Training for the Future: Workforce Development for a 21st Century Utility


California has been a national leader in promoting energy efficiency and clean energy for decades, and since the passage of AB 32, the Global Warming Solutions Act, the state has stepped up its efforts to reduce energy use and greenhouse gas emissions even further. Including private dollars leveraged through incentive programs, California currently invests over $6 billion a year in energy efficiency and clean energy. Much of this is ratepayer investment controlled by public and private utilities. This energy investment also constitutes a workforce investment, creating and transforming jobs in the construction and utility industries. Utilities and their regulating agencies are now in the position of being drivers of economic development and implementers of environmental policy, as well as fulfilling their traditional mission of supplying affordable and reliable power. Utilities and energy agencies will increasingly be held accountable for achieving economic development goals, which include goals concerning the kinds of jobs being created, who is getting the jobs, and how workers are being trained.

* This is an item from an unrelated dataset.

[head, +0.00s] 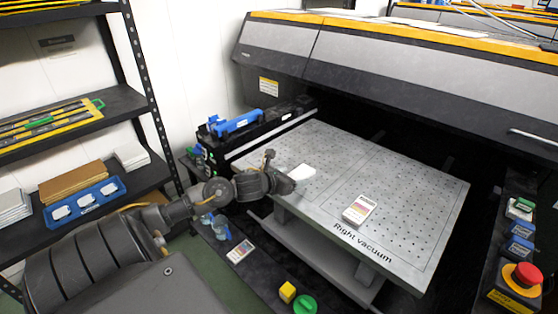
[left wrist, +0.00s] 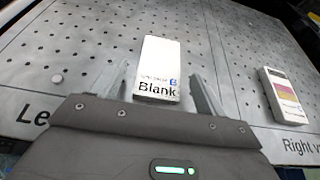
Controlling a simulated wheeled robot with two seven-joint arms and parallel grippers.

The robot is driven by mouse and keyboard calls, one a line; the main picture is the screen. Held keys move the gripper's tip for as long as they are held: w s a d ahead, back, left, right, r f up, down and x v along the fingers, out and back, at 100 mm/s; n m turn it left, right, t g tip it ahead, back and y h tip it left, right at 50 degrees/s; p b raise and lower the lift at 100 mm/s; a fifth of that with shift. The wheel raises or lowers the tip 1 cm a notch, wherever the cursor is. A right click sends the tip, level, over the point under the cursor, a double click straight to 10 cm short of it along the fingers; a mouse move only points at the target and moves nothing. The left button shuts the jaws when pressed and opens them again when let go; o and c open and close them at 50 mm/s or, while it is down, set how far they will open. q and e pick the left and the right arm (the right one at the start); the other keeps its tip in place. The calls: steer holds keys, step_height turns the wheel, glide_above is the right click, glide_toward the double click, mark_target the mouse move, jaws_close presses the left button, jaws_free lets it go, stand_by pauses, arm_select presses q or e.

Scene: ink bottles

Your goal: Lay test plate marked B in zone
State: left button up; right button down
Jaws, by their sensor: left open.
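A white plate marked B and "Blank" (left wrist: 159,68) lies on the grey perforated vacuum table (head: 410,180). It also shows as a small white slab (head: 303,171) in the head view. My left gripper (head: 287,184) is at the table's near left edge, just short of the plate. In the left wrist view its fingers (left wrist: 158,74) are open, one on each side of the plate's near end, with no visible grip. A second plate with coloured bands (head: 359,209) lies to the right, by the "Right vacuum" lettering (head: 362,242). My right gripper is out of view.
The printer body (head: 400,65) overhangs the table's far side. A colour-marked card (head: 240,251), a yellow block (head: 287,292) and a green knob (head: 304,304) are on the front ledge. A red stop button (head: 526,273) is at right. Shelves with a blue tray (head: 85,202) stand left.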

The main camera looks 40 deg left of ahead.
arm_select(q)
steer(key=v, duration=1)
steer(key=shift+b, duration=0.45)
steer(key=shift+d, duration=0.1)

These questions are critical in determining the achievement of both energy- and job-related policy goals. Energy savings targets are increasing; the quality of energy efficiency work is vitally important to whether or not those deeper savings targets will be reached. High-quality worker training and competency among the energy efficiency workforce are key to the proper installation, operation, and maintenance of energy efficient equipment and building systems. In addition, ratepayer funded energy efficiency work constitutes a public investment in job creation. From a policy perspective, it is important that the jobs being created pay decent wages and provide entry into real career paths. One innovative training program that makes strides in addressing these important goals is the Utility Pre-Craft Trainee (UPCT) program, developed by the Los Angeles Department of Water and Power (LADWP) and the utility electrical workers’ union, the International Brotherhood of Electrical Workers (IBEW) Local 18. The UPCT program provides a model of a successful program that provides pathways into real careers, while helping the largest municipal utility in the country decrease the city’s dependence on fossil fuels.